__EXERCISE AIM__: Copy each line of the data below exactly, leaving out pictures.

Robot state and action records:
[start]

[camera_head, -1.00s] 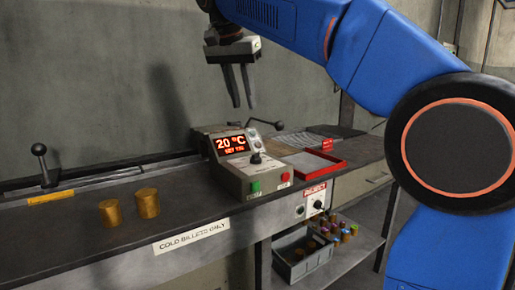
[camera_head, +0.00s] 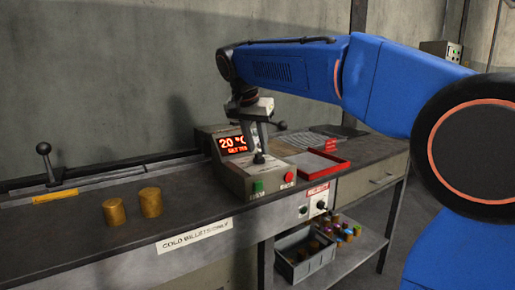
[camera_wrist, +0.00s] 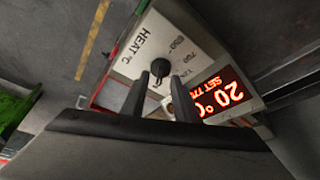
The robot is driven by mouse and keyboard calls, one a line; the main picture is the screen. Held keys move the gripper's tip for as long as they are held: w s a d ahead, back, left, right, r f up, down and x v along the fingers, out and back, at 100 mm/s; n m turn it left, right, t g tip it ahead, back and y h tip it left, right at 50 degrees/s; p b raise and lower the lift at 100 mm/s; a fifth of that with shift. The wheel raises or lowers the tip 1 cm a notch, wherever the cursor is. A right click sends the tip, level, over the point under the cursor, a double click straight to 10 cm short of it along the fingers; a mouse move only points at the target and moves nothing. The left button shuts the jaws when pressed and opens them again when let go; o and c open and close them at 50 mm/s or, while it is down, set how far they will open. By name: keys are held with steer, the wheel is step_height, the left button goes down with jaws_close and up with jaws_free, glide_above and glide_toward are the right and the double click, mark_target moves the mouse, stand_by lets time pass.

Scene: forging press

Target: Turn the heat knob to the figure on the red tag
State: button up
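The heat knob (camera_wrist: 161,68) is a small black knob on the pale dial plate (camera_wrist: 178,40) marked "HEAT °C", with figures around it. In the head view the knob (camera_head: 259,158) sits on top of the control box. My gripper (camera_head: 258,150) is above it, pointing down. In the wrist view my gripper (camera_wrist: 160,75) has its two dark fingers apart, with the knob between or just beyond their tips; contact cannot be told. The lit display (camera_head: 233,145) reads 20 °C, with a smaller SET line. A small red tag (camera_head: 330,145) is behind the red-rimmed tray, its figure too small to read.
Green (camera_head: 258,187) and red (camera_head: 289,177) buttons are on the box front. Two brass billets (camera_head: 150,202) stand on the bench at left. A red-rimmed tray (camera_head: 338,168) lies right of the box. A grey bin (camera_head: 290,272) is on the lower shelf.

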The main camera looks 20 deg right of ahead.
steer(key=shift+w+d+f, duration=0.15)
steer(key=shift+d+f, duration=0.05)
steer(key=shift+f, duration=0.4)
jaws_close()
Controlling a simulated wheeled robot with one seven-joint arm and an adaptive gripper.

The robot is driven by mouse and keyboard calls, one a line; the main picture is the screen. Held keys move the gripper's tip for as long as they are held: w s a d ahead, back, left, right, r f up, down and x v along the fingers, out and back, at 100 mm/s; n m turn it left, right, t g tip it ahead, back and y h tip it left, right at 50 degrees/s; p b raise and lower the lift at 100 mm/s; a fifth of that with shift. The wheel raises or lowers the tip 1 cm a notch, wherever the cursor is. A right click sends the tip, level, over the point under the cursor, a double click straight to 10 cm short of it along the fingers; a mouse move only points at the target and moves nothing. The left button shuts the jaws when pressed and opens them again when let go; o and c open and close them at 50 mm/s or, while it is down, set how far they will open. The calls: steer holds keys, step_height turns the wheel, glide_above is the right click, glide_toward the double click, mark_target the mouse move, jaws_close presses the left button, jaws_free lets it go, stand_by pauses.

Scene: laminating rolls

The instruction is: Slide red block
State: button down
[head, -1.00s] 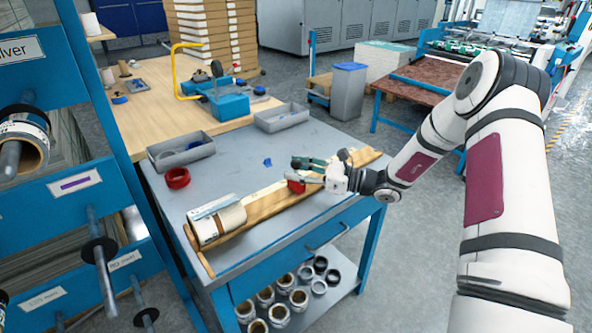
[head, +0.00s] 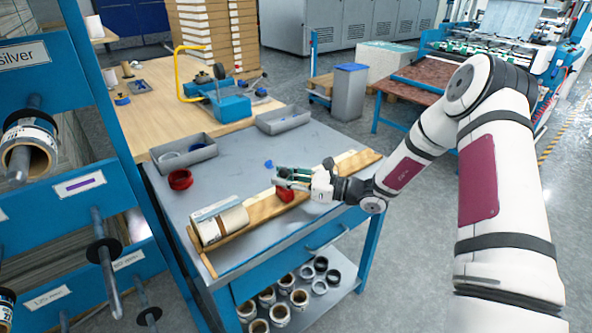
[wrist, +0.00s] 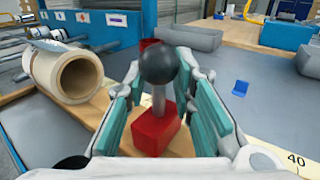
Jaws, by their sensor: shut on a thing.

[end]

__EXERCISE ANSWER__:
[camera_head, -1.00s] 
[camera_head, +0.00s] 
[camera_wrist, +0.00s] 
The robot is driven by mouse and keyboard calls, one a line; the main picture is the screen. Held keys move the gripper's tip for as long as they are held: w s a d ahead, back, left, right, r f up, down and x v along the fingers, out and back, at 100 mm/s; n m turn it left, right, t g tip it ahead, back and y h tip it left, right at 50 degrees/s; p b raise and lower the lift at 100 mm/s; a fifth of that with shift. The wheel raises or lowers the tip 1 cm a notch, wherever the cursor is. A right click sends the tip, level, over the point under the cursor, a double click straight to 10 cm short of it along the fingers; a mouse move only points at the target and moves nothing. The left button shuts the jaws when pressed and opens them again when let go; o and c open and close them at 50 mm/s or, while it is down, set how far they will open. By name: keys are held with steer, the wheel is step_height, the left button goes down with jaws_close and up with jaws_free, glide_above and glide_toward are the right and the double click, mark_target moves the mouse, stand_by lets time pass.

Scene: forging press

Target: Turn the heat knob to the figure on the red tag
State: button up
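The heat knob (camera_wrist: 161,68) is a small black knob on the pale dial plate (camera_wrist: 178,40) marked "HEAT °C", with figures around it. In the head view the knob (camera_head: 259,158) sits on top of the control box. My gripper (camera_head: 258,150) is above it, pointing down. In the wrist view my gripper (camera_wrist: 160,75) has its two dark fingers apart, with the knob between or just beyond their tips; contact cannot be told. The lit display (camera_head: 233,145) reads 20 °C, with a smaller SET line. A small red tag (camera_head: 330,145) is behind the red-rimmed tray, its figure too small to read.
Green (camera_head: 258,187) and red (camera_head: 289,177) buttons are on the box front. Two brass billets (camera_head: 150,202) stand on the bench at left. A red-rimmed tray (camera_head: 338,168) lies right of the box. A grey bin (camera_head: 290,272) is on the lower shelf.

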The main camera looks 20 deg right of ahead.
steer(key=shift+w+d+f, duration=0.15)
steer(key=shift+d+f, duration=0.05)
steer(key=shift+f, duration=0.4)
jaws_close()
Controlling a simulated wheeled robot with one seven-joint arm and an adaptive gripper.

The robot is driven by mouse and keyboard calls, one a line; the main picture is the screen. Held keys move the gripper's tip for as long as they are held: w s a d ahead, back, left, right, r f up, down and x v along the fingers, out and back, at 100 mm/s; n m turn it left, right, t g tip it ahead, back and y h tip it left, right at 50 degrees/s; p b raise and lower the lift at 100 mm/s; a fifth of that with shift. The wheel raises or lowers the tip 1 cm a notch, wherever the cursor is. A right click sends the tip, level, over the point under the cursor, a double click straight to 10 cm short of it along the fingers; a mouse move only points at the target and moves nothing. The left button shuts the jaws when pressed and opens them again when let go; o and c open and close them at 50 mm/s or, while it is down, set how far they will open. The calls: steer holds keys, step_height turns the wheel, glide_above is the right click, glide_toward the double click, mark_target the mouse move, jaws_close presses the left button, jaws_free lets it go, stand_by pauses.

Scene: laminating rolls

The instruction is: Slide red block
State: button down
[head, -1.00s] 
[head, +0.00s] 
[wrist, +0.00s] 
Jaws, by their sensor: shut on a thing.

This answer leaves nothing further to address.